- [GOAL]:
Pick out the lines containing "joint".

Rows from a robot dataset
□ □ □

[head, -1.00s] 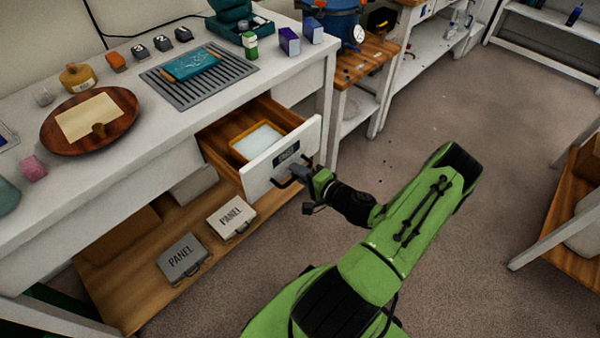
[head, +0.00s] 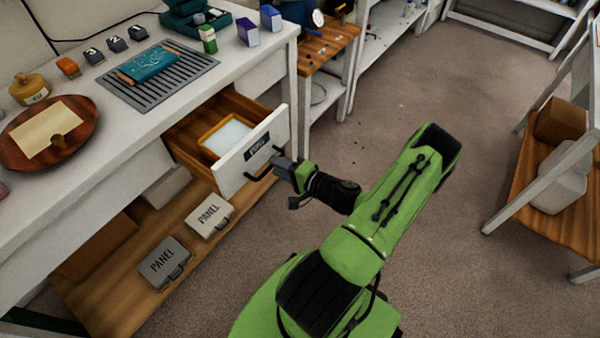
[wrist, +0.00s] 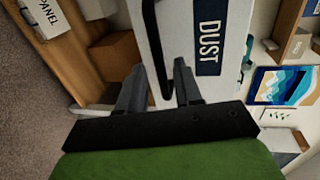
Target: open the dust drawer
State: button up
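The dust drawer (head: 239,165) is pulled out of the white bench and stands open. Its white front has a dark DUST label (head: 264,150) and a dark bar handle (head: 256,177). An orange-rimmed tray (head: 206,140) with pale contents sits inside it. My gripper (head: 279,167) is at the handle, in front of the drawer. In the wrist view my two fingers (wrist: 158,80) are apart, with the handle (wrist: 150,35) running down between them and pale drawer front showing on either side of the bar. The label reads sideways there (wrist: 209,38).
Two PANEL cases (head: 209,215) (head: 164,262) lie on the wooden lower shelf (head: 120,300) left of the drawer. A grate (head: 165,83), a round wooden board (head: 22,152) and small boxes are on the bench top.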

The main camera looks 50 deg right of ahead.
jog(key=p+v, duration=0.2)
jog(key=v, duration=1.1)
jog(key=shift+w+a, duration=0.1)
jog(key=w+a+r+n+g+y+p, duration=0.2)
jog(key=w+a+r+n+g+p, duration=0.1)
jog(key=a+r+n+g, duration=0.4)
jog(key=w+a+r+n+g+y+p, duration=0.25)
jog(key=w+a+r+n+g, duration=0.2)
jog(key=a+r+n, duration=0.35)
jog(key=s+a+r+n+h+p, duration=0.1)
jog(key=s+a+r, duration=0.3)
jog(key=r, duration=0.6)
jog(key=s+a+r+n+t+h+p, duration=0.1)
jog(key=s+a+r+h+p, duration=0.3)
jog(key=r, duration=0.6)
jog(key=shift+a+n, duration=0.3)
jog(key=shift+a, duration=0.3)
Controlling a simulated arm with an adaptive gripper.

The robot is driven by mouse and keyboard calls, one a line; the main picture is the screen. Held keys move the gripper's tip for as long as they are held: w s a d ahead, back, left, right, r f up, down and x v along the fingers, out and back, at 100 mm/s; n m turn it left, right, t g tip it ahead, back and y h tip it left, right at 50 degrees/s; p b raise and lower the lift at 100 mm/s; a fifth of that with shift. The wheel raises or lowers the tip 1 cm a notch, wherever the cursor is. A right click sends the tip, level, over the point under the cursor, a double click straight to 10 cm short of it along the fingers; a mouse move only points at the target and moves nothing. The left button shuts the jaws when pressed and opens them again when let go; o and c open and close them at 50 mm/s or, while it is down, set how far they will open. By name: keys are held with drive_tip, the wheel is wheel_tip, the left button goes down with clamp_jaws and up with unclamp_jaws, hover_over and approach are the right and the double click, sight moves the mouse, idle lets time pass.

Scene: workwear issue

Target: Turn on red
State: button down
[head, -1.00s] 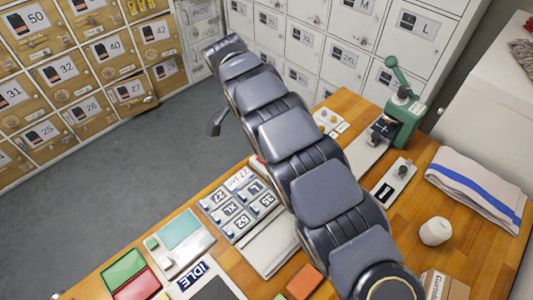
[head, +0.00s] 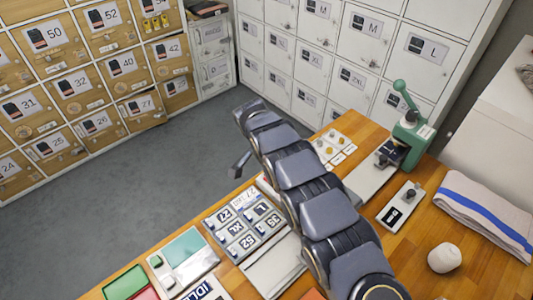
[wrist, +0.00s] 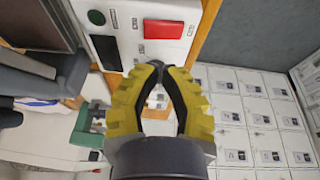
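In the wrist view, a white panel (wrist: 125,12) carries a bright red rectangle (wrist: 163,29) and a dark green round button (wrist: 96,17), with small dark marks or switches between them. My gripper (wrist: 160,66) has yellow fingers with dark pads. The tips meet just below the panel's edge as seen, and I see nothing between them. Whether they touch the panel cannot be told. In the head view, a tray with a green part (head: 125,283) and a red part (head: 148,295) lies at the lower left. My arm hides part of the table, and the fingers are not clear there.
A device with a teal screen (head: 186,246) and a block of size-labelled keys (head: 240,227) sit on the wooden table. A green press (head: 408,140), a white round object (head: 444,257) and a folded towel (head: 485,212) are at the right. Lockers (head: 310,60) stand behind.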

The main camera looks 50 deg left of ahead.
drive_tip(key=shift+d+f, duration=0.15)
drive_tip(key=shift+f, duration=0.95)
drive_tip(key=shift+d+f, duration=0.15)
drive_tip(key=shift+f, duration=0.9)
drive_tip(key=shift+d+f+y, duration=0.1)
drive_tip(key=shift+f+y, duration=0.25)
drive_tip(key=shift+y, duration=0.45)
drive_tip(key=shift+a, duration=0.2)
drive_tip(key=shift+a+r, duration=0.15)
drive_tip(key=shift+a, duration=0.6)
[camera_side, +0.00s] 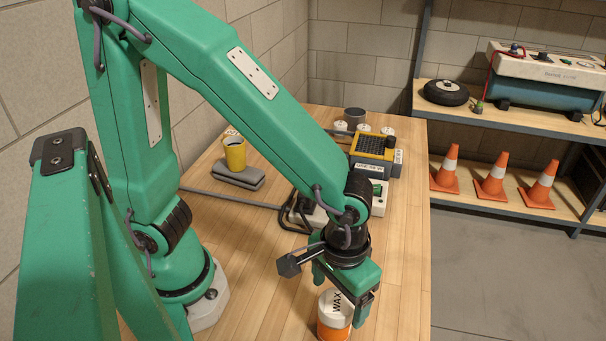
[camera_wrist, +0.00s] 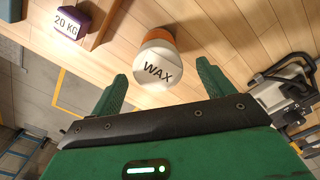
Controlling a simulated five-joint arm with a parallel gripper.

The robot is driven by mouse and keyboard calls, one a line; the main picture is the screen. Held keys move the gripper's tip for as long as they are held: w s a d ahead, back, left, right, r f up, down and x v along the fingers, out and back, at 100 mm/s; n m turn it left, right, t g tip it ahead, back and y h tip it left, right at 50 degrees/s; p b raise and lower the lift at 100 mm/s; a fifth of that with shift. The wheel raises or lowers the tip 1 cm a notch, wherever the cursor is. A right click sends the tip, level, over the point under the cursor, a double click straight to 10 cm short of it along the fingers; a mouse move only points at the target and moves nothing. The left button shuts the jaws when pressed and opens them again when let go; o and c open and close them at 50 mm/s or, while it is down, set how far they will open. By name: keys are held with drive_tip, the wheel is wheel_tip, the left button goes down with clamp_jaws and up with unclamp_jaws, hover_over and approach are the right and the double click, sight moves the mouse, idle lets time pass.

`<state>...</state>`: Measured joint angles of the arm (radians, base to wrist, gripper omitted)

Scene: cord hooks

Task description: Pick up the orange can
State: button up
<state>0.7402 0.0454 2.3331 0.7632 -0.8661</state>
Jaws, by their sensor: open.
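The orange can (camera_side: 334,329) stands on the wooden table near its front right part, with a white upper part lettered WAX. In the wrist view the can (camera_wrist: 158,62) shows its white end toward me and an orange band behind. My gripper (camera_side: 341,292) is open just above the can, pointing down. In the wrist view its two green fingers lie left and right of the white part, with the can centred ahead of the gap. I cannot tell whether the fingertips reach down past its top.
A yellow-and-grey device (camera_side: 374,152) and a grey cup (camera_side: 354,117) stand at the back. A purple 20 KG weight (camera_wrist: 72,20) shows in the wrist view. Shelves with orange cones (camera_side: 492,178) stand right.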

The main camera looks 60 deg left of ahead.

□ □ □

- [SOLUTION TO THIS TASK]:
Controlling a simulated five-joint arm with a parallel gripper.
`<state>...</state>`: Measured joint angles of the arm (radians, base to wrist, gripper omitted)

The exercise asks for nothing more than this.